__PROBLEM DESCRIPTION__
Exactly reproduce the lines beginning with the line that includes "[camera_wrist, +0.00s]" and ending with the last line of the data.

__INFORMATION PROVIDED__
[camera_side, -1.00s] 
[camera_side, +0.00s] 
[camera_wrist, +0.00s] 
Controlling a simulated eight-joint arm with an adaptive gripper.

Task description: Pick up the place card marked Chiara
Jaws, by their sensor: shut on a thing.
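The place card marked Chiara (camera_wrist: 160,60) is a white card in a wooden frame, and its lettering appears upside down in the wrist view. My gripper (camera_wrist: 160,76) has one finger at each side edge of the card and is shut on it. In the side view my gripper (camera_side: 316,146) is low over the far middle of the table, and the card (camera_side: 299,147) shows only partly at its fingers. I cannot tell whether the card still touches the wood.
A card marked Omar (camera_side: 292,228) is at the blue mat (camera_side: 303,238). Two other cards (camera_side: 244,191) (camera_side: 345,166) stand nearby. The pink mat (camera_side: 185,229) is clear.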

__ANSWER TO THE PROBLEM__
[camera_wrist, +0.00s] 
Controlling a simulated eight-joint arm with an adaptive gripper.

Task description: Pick up the place card marked Chiara
Jaws, by their sensor: shut on a thing.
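The place card marked Chiara (camera_wrist: 160,60) is a white card in a wooden frame, and its lettering appears upside down in the wrist view. My gripper (camera_wrist: 160,76) has one finger at each side edge of the card and is shut on it. In the side view my gripper (camera_side: 316,146) is low over the far middle of the table, and the card (camera_side: 299,147) shows only partly at its fingers. I cannot tell whether the card still touches the wood.
A card marked Omar (camera_side: 292,228) is at the blue mat (camera_side: 303,238). Two other cards (camera_side: 244,191) (camera_side: 345,166) stand nearby. The pink mat (camera_side: 185,229) is clear.

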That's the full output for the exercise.